None of this, the dress, the patent leather shoes, the ruffled socks, the bangs, was for me. I liked dressing up as kid, but this kind of orthodox drudgery was not for me. If I could choose, I always wanted to dress like someone at least ten years my senior. I will admit, I was all about my little Easter purse and my little white gloves, but that’s because those are gestures I associated with older women. No. Overall, it was not for me. It was for my mother and my grandmother. Because Easter is a fashion competition for black folks and god forbid you are not ready to compete when that Sunday arrives. My compliance in all the Easter pageantry was my gift to them.
Well, it wasn’t really a gift. A gift has no expectation of reciprocation. In this case, I knew I’d be compensated fairly in the form of an overflowing Easter basket. My mother was, and is, a candy enthusiast (she prefers it to food) and she took great joy in putting together a basket filled with Technicolor Peeps (never liked them), egg shaped Reese’s peanut butter cups, plastic eggs filled with yet more candy, and of course, the pièce de résistance, a big chocolate bunny. Even with the promise of a basket full of candy, decorating eggs was always the Easter ritual that felt most special. I mean, when else do you get to decorate eggs?
Aesthetically, the natural dye Easter eggs I made this year depart from the drug store kit of my childhood in most ways. The color palette and the geometric patterns of these natural dye and washi tape eggs feel a little Murakami, a little Memphis Milano, and I love it. The great thing about this project is that you can make it look however you want.
- 1/2 head of red cabbage, chopped (Blue)
- 2 tbsp of turmeric powder (Yellow)
- 1 medium sized beet, grated (Pink)
- Distilled white vinegar
- 4 cups of water, per dye batch
- Pot for each dye batch
- Slotted spoon (other utensils)
- Washi Tape (Japanese rice paper masking tape)
Red Cabbage Dye (Blue):
Add chopped cabbage, raw eggs, and 1 tbsp of white vinegar to four cups of water in a small pot. Bring to a boil for five minutes and remove from heat. Remove eggs when they should be hard-boiled to your liking. You can leave some eggs in the dye batch for hours or overnight to get a variety of shades of blue. I achieved my darkest blue by soaking for eight hours.
Turmeric Powder (Yellow):
Add two tbsp of turmeric powder and raw eggs to four cups of water in a small pot. Repeat above steps.
Add the grated beet 1 tbsp of white vinegar to four cups of water in a small pot. Repeat above steps. I achieved a brownish color by pulling one egg out of the beet dye very early. I soaked others for eight hours.
After your eggs have completely dried, cut small shapes out of washi tape and apply to eggs. The washi tape is easy to pull off and reapply. So don’t be afraid to try out an idea.

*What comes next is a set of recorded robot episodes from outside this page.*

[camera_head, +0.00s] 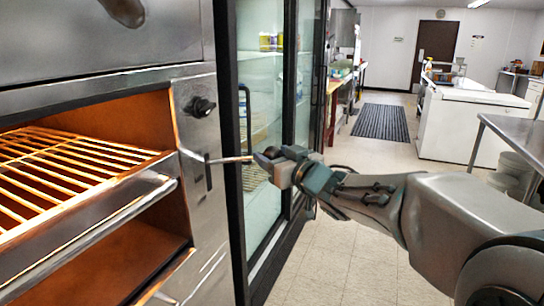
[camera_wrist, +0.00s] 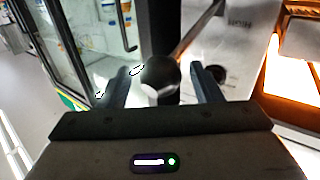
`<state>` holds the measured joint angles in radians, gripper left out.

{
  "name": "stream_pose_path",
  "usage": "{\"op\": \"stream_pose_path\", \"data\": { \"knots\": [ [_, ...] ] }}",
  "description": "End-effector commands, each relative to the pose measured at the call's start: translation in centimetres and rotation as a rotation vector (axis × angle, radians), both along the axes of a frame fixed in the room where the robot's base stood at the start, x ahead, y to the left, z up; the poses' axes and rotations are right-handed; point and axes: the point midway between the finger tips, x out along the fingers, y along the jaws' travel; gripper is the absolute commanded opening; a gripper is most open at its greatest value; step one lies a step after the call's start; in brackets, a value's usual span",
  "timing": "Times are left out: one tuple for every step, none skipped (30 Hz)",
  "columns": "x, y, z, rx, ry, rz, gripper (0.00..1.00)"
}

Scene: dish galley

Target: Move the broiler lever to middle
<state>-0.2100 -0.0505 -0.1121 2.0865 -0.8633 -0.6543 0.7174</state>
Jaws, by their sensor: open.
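The broiler lever (camera_head: 232,160) is a thin metal rod with a dark ball knob. It sticks out to the right from a vertical slot on the steel front panel of the broiler (camera_head: 190,120). My gripper (camera_head: 268,158) is at the knob end of the lever. In the wrist view the lever's round knob (camera_wrist: 160,74) sits between the two fingers of my open gripper (camera_wrist: 159,68), with a visible gap on each side. The rod runs up and to the right from the knob. The lower part of the slot is visible; its upper part is partly behind the rod.
A black control knob (camera_head: 201,107) is on the panel above the lever. A wire rack (camera_head: 70,165) lies in the glowing broiler opening at left. A glass-door fridge (camera_head: 262,110) stands close behind my gripper. The tiled floor (camera_head: 340,255) is open below my arm.

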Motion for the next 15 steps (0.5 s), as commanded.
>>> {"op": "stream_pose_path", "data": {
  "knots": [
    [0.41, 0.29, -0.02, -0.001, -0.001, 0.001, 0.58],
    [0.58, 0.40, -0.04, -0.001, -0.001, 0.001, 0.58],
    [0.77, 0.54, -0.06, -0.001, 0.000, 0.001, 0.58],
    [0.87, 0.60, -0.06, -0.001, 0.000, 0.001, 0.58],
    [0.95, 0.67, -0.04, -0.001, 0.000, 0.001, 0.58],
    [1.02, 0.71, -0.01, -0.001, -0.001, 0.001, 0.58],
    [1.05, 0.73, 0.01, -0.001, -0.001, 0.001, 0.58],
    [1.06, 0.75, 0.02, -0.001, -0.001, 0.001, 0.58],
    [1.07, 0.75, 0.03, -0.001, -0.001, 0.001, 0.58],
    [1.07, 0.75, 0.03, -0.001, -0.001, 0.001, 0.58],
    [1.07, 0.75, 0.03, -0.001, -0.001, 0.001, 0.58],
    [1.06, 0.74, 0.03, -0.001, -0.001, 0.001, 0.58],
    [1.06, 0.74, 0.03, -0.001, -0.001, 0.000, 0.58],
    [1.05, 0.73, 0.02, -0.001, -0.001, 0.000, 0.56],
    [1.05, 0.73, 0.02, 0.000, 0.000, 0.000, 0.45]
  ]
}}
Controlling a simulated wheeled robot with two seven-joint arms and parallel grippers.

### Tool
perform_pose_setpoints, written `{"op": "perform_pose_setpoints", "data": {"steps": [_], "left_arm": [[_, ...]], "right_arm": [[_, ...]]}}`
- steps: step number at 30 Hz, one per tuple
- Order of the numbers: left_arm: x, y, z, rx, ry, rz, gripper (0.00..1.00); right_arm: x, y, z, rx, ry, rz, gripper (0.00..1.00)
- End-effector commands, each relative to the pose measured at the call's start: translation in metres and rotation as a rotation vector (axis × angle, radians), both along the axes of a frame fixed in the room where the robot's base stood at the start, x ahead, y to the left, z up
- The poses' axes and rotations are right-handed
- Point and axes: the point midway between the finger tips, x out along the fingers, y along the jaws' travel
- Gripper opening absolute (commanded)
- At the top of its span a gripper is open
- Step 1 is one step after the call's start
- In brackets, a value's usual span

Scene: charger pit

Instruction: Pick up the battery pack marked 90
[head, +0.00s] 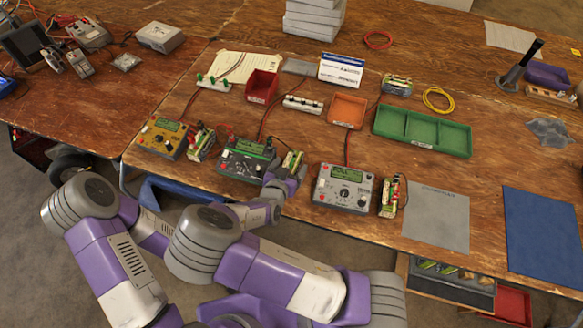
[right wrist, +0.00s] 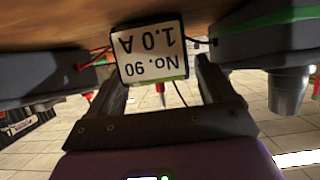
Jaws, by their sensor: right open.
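The battery pack marked 90 (right wrist: 150,54) shows in the right wrist view, its white label upside down reading "No. 90, 1.0 A". In the head view a pack (head: 292,160) with a yellow-green face stands just right of the dark green charger (head: 243,157), beyond my right gripper (head: 284,183). In the wrist view my right gripper (right wrist: 160,84) is open, with a finger near each lower side of the pack; I cannot tell whether they touch it. The pack's far side is hidden. My left gripper is not in view.
Another pack (head: 397,84) lies farther back. Red (head: 262,86), orange (head: 347,109) and green trays (head: 422,132) stand behind. A grey mat (head: 436,220) lies clear at right.

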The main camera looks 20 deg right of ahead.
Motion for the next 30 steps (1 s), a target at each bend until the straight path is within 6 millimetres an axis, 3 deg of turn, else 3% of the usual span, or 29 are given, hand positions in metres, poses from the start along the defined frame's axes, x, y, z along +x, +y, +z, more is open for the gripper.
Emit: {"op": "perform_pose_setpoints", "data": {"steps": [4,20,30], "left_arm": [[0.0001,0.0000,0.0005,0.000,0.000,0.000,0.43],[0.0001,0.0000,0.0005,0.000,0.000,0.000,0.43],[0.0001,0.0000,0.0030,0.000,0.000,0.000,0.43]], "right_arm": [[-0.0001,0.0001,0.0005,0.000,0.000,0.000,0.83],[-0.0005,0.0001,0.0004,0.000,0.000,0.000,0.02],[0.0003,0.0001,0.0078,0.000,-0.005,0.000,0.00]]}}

Natural dyeing is a multi-step, slow craft process and time for experimentation is key. If you are using this process to dye eggs, give yourself at least a full 24 hours to get it done.
This project can be simplified in a couple of ways. Instead of using natural dyes, you can use premade dyes for much quicker results. Or you can cut out the dyeing all together and apply your washi patterns to hard-boiled white or brown eggs.
If you try this craft combo of natural dyes and washi tape patterns, or one of the simplified versions, let me know how it turns out!